Sound Wave
Light, Sound and Waves

Slink-o-scope

Practical Activity for 14-16 IOP RESOURCES

In this demonstration students are introduced to a mechanical model of how sound displays on an oscilloscope.

Learning outcome

Students can describe what an oscilloscope shows when displaying a sound wave and determine the time period from the trace.

Equipment

  • Slinky spring
  • Metre rule
  • Rubber band
  • Clamp stand
  • Felt tip pen
  • Sticky tape
  • A few sheet of A3 squared or graph paper (eg made by sticking two A4 sheets together)
  • Stopwatch (optional)

Preparation

Build and test your slink-o-scope before the lesson. For instructions, watch the video above.

Procedure

  1. Ask for a volunteer. They will be in your assistant in charge of holding the paper under the pen.
  2. Holding one end of the slinky in place move the other end back and forth to generate longitudinal waves. The pen will move on the paper.
  3. Show the resulting graph to the class - they should see that that it is close to a straight-line.
  4. Place a new sheet of paper under the pen.
  5. Ask for another volunteer. They will be in charge of timing (they can use a stopwatch or count - eg “one thousand, two thousand..”).
  6. Send longitudinal waves down the slinky again. Ask the timing volunteer to shout “start” so that your assistant can start moving the paper at a steady speed in a straight line towards the clamp stand.
  7. Ask the assistant to stop when they near the end of the paper and to shout “stop”.
  8. Display the resulting trace to the class – they should see that it is close to a sine shaped curve.

Discussion prompts

  • What labels should I use for the graph axes?
  • What does the distance between two peaks show?

Teaching notes

Students may think that the distance between two peaks represents the wavelength. Encourage them to think about what caused the motion of the pen across the paper. In the vertical direction it was driven by the motion of a slinky coil, in the horizontal your assistant pulled the paper at steady speed. It’s a displacement-time graph. The distance between two peaks represents the time period T.
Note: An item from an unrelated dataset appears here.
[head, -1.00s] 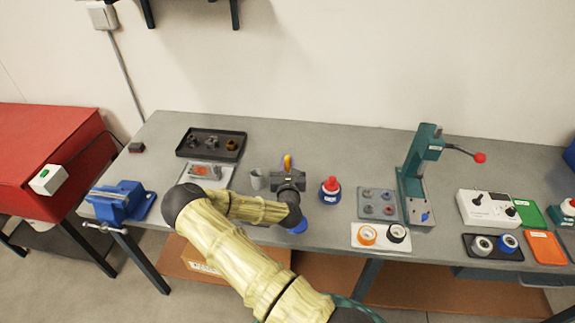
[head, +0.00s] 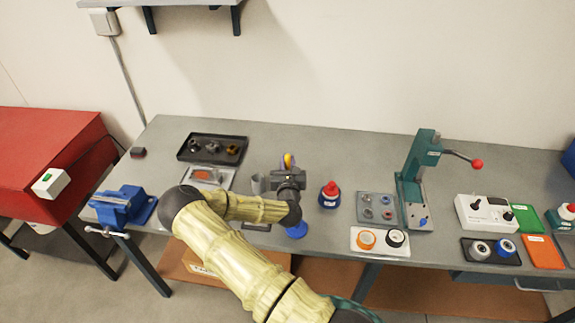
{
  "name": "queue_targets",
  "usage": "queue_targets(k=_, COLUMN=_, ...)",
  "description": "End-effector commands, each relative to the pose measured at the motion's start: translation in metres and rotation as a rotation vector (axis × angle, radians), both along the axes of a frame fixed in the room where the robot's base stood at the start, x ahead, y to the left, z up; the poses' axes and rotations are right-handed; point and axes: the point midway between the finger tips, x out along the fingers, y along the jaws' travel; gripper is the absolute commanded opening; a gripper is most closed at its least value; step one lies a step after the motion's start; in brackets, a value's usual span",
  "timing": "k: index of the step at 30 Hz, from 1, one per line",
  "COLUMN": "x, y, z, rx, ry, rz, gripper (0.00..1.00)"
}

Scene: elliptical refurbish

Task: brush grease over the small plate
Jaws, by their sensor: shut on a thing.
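A grey cup (head: 257,184) stands just left of my gripper, partly covered. A light tray (head: 226,181) with a reddish-orange piece lies further left. A small dark flat piece (head: 257,227) shows at the front edge, mostly behind my arm. I cannot tell which piece is the small plate, and no grease can be made out.
A blue bottle with a red top (head: 330,194) stands right of my gripper. A black tray of parts (head: 184,152) is at back left, a blue vise (head: 126,203) at front left. A green press (head: 412,180) stands further right. Bench behind my gripper is clear.

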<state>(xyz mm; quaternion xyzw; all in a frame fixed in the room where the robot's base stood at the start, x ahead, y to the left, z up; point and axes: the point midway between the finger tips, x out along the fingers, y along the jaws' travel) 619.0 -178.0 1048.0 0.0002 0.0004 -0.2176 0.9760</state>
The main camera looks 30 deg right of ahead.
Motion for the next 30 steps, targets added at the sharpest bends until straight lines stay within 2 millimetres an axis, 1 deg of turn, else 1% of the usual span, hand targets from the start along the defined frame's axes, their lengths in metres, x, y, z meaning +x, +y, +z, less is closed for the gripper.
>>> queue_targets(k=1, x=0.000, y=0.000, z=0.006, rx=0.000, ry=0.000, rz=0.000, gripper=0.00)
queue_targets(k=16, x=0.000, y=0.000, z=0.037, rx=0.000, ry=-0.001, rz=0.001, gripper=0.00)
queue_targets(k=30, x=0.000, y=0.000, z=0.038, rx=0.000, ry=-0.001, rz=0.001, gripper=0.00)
Discuss how to find T by averaging over a number of peaks. For example, the graph in the video above took 6s to plot and has 12 peaks. So T = 6/12 = 0.5 s.

Introduce an oscilloscope as the electronic equivalent of a slink-o-scope.

devicedetectordisplay
slink-o-scopemetre-ruledisplacement-time graph
oscilloscopemicrophonevoltage-time graph

Extension

Model increasing an oscilloscope’s time-base setting by increasing the speed of the paper. Model increasing its vertical sensitivity by increasing the distance between pen and pivot.

This experiment was safety-checked in March 2020.